Dataset section:

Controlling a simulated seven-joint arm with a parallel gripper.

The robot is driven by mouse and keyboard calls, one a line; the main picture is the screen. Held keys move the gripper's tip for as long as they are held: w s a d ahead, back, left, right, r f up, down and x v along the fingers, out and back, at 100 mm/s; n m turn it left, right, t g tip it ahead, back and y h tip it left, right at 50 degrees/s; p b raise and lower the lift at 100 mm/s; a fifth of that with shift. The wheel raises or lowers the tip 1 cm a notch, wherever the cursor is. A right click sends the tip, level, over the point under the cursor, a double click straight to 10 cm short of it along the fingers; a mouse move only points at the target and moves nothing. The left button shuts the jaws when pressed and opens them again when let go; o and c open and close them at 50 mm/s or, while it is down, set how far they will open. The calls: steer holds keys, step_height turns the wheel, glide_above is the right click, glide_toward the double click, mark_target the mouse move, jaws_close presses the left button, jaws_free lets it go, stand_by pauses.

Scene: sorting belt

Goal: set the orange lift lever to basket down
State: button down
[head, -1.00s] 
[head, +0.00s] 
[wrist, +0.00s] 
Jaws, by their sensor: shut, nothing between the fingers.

Exercise requirements: The listing above should be transcribed in full, exactly as written.

Solution for this problem:
Controlling a simulated seven-joint arm with a parallel gripper.

The robot is driven by mouse and keyboard calls, one a line; the main picture is the screen. Held keys move the gripper's tip for as long as they are held: w s a d ahead, back, left, right, r f up, down and x v along the fingers, out and back, at 100 mm/s; n m turn it left, right, t g tip it ahead, back and y h tip it left, right at 50 degrees/s; p b raise and lower the lift at 100 mm/s; a fifth of that with shift. The wheel raises or lowers the tip 1 cm a notch, wherever the cursor is. A right click sends the tip, level, over the point under the cursor, a double click straight to 10 cm short of it along the fingers; a mouse move only points at the target and moves nothing. The left button shuts the jaws when pressed and opens them again when let go; o and c open and close them at 50 mm/s or, while it is down, set how far they will open. The calls: steer holds keys, step_height turns the wheel, glide_above is the right click, glide_toward the double click, mark_target the mouse move, jaws_close presses the left button, jaws_free lets it go, stand_by pauses.

Scene: sorting belt

Goal: set the orange lift lever to basket down
State: button down
[head, -1.00s] 
[head, +0.00s] 
[wrist, +0.00s] 
Jaws, by their sensor: shut, nothing between the fingers.

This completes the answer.